Source material =
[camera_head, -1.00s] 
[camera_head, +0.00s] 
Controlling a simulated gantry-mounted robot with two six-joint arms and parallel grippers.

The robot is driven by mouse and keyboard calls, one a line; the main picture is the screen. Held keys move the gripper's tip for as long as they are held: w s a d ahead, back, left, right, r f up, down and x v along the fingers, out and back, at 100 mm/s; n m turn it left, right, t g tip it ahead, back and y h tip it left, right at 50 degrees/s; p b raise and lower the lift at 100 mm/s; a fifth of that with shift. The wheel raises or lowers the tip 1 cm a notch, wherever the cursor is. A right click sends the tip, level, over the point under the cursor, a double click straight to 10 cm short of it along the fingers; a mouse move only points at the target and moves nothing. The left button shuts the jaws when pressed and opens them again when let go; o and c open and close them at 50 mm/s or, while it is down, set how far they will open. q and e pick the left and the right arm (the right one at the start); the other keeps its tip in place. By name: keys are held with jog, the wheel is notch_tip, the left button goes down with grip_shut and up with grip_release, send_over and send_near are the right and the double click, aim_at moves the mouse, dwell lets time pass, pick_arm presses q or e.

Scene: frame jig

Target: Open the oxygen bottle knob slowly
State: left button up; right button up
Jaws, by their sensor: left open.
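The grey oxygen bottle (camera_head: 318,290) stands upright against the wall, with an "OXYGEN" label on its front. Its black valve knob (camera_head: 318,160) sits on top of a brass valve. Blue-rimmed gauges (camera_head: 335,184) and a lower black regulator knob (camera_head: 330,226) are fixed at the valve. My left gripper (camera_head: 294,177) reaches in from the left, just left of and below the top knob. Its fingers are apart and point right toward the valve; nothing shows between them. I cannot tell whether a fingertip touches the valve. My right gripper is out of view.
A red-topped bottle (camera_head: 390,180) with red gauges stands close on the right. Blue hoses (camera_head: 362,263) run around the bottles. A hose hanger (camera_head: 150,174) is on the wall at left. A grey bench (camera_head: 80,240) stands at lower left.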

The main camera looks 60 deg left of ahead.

Problem description =
Output all of the data again. Match it exactly.

The result =
[camera_head, -1.00s] 
[camera_head, +0.00s] 
Controlling a simulated gantry-mounted robot with two six-joint arms and parallel grippers.

The robot is driven by mouse and keyboard calls, one a line; the main picture is the screen. Held keys move the gripper's tip for as long as they are held: w s a d ahead, back, left, right, r f up, down and x v along the fingers, out and back, at 100 mm/s; n m turn it left, right, t g tip it ahead, back and y h tip it left, right at 50 degrees/s; p b raise and lower the lift at 100 mm/s; a fifth of that with shift. The wheel raises or lowers the tip 1 cm a notch, wherever the cursor is. A right click sends the tip, level, over the point under the cursor, a double click straight to 10 cm short of it along the fingers; a mouse move only points at the target and moves nothing. The left button shuts the jaws when pressed and opens them again when let go; o and c open and close them at 50 mm/s or, while it is down, set how far they will open. q and e pick the left and the right arm (the right one at the start); the other keeps its tip in place. By name: keys are held with jog, the wheel is notch_tip, the left button goes down with grip_shut and up with grip_release, send_over and send_near are the right and the double click, aim_at moves the mouse, dwell lets time pass, pick_arm presses q or e.

Scene: frame jig

Target: Open the oxygen bottle knob slowly
State: left button up; right button up
Jaws, by their sensor: left open.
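The grey oxygen bottle (camera_head: 318,290) stands upright against the wall, with an "OXYGEN" label on its front. Its black valve knob (camera_head: 318,160) sits on top of a brass valve. Blue-rimmed gauges (camera_head: 335,184) and a lower black regulator knob (camera_head: 330,226) are fixed at the valve. My left gripper (camera_head: 294,177) reaches in from the left, just left of and below the top knob. Its fingers are apart and point right toward the valve; nothing shows between them. I cannot tell whether a fingertip touches the valve. My right gripper is out of view.
A red-topped bottle (camera_head: 390,180) with red gauges stands close on the right. Blue hoses (camera_head: 362,263) run around the bottles. A hose hanger (camera_head: 150,174) is on the wall at left. A grey bench (camera_head: 80,240) stands at lower left.

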The main camera looks 60 deg left of ahead.

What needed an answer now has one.